Have you ever jokingly referred to attending a nightclub as “going to church”? Well, now’s your chance to make that gag a reality in Fitzroy. All you’ll need is a spare few million dollarydoos.
For the low low price of $5.7 and $6.2 million, a beautifully refurbished church in Melbourne’s plant milk capital of Fitzroy can be yours.
Arch Staver is the director at real estate company Nelson Alexander and he reckons the Fitzroy space is pretty sweet, especially the raised wooden mezzanine. Although, I feel like he might be biased for some reason.
“It could be a fun place if kids want to camp out, it could be a home office or a living space,” Staver told realestate.com.au.

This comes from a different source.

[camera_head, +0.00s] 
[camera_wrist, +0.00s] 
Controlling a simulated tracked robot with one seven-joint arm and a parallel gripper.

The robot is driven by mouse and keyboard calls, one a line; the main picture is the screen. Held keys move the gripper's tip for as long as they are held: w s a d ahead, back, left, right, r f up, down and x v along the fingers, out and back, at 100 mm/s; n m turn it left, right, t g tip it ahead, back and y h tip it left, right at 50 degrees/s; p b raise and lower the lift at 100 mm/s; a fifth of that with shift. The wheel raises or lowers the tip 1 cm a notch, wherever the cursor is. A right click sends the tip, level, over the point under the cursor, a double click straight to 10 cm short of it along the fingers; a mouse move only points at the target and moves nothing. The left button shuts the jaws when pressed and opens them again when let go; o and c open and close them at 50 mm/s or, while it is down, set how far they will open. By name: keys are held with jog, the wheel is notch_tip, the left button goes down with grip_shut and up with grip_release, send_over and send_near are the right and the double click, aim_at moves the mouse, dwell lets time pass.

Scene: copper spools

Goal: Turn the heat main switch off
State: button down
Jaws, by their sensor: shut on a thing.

“It might be the place you position the DJ during parties.”
This recommendation might be the only time a real estate agent has said or done anything useful.

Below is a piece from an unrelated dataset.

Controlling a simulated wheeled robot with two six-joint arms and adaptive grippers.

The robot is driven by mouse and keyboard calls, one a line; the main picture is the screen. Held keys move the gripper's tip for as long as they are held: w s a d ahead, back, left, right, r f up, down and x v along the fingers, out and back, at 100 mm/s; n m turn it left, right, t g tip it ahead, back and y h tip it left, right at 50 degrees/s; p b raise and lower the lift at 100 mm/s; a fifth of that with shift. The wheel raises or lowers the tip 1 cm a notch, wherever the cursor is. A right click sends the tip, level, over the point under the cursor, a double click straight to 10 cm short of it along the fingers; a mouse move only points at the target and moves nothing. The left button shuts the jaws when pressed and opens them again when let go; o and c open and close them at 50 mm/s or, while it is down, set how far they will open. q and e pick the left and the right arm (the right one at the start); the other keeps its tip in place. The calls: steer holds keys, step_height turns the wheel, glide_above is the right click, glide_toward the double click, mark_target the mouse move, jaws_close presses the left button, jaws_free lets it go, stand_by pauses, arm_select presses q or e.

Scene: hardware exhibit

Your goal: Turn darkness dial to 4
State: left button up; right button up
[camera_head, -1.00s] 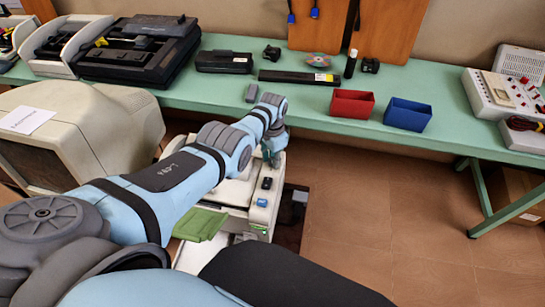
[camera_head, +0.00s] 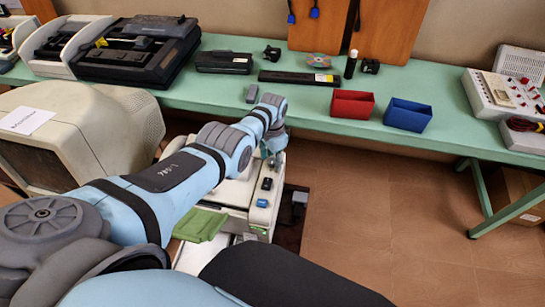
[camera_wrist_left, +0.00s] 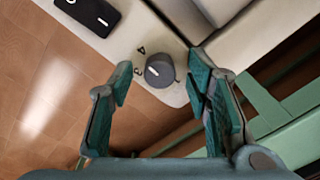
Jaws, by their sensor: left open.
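The darkness dial (camera_wrist_left: 160,71) is a round dark grey knob with a short white line, on the pale panel of a machine (camera_head: 238,193). In the left wrist view, the printed numbers 4 and 3 show beside its left edge. The line slants toward that side; I cannot tell exactly which number it marks. My left gripper (camera_wrist_left: 159,68) is open, with one teal finger on each side of the dial and visible gaps between. In the head view, my left gripper (camera_head: 273,155) is at the machine's far end, and the dial is hidden there. My right gripper is not in view.
A black switch (camera_wrist_left: 90,14) is on the same panel, and a blue button (camera_head: 262,203) sits near it. A green table (camera_head: 310,115) runs behind, holding a red bin (camera_head: 352,104) and a blue bin (camera_head: 407,115). A beige monitor (camera_head: 75,135) stands left. Floor at right is clear.

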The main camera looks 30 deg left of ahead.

Not gonna lie that platform does look like it would lend itself to a mid-twenties fuckhead DJ with a moustache standing there after pressing play on a mashup of Abba and Fisher.

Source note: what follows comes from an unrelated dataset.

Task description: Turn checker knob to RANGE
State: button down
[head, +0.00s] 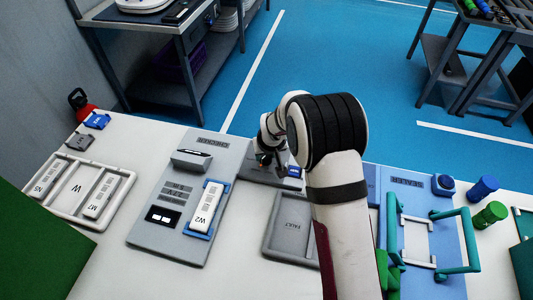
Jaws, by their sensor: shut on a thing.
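The grey checker panel (150,235) lies on the white table left of my arm, its CHECKER label upside down. A white unit marked W2 (205,206) sits in a blue cradle on it. My gripper (264,160) points down at the far right part of the checker and is shut on the checker knob, at a small dark spot there. My wrist and the gripper's own body hide most of the knob, so its pointer and the RANGE mark cannot be read. A small display (162,216) shows on the panel, too small to read.
A grey FAULT tray (285,250) is near my forearm. The blue sealer (412,270) with teal handles, and blue and green cylinders (490,213), are at right.

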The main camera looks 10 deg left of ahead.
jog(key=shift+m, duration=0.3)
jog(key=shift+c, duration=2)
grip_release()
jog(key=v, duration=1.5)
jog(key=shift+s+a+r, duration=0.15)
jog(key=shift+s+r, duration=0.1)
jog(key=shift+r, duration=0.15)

The Fitzroy redevelopment was taken on by previous owner who is only mentioned in the write-ups as “Mr Morris” which sounds very mysterious.
The man of myth and legend Mr Morris is selling the property because he is “at the stage of his life where he is spending more time at the beach”. Must be nice. Must be very nice.
If you’re looking for a spot in Fitzroy that rivals even Troye Sivan‘s bonkers Carlton abode and don’t mind splashing a couple milly, look no further. Here’s the full listing.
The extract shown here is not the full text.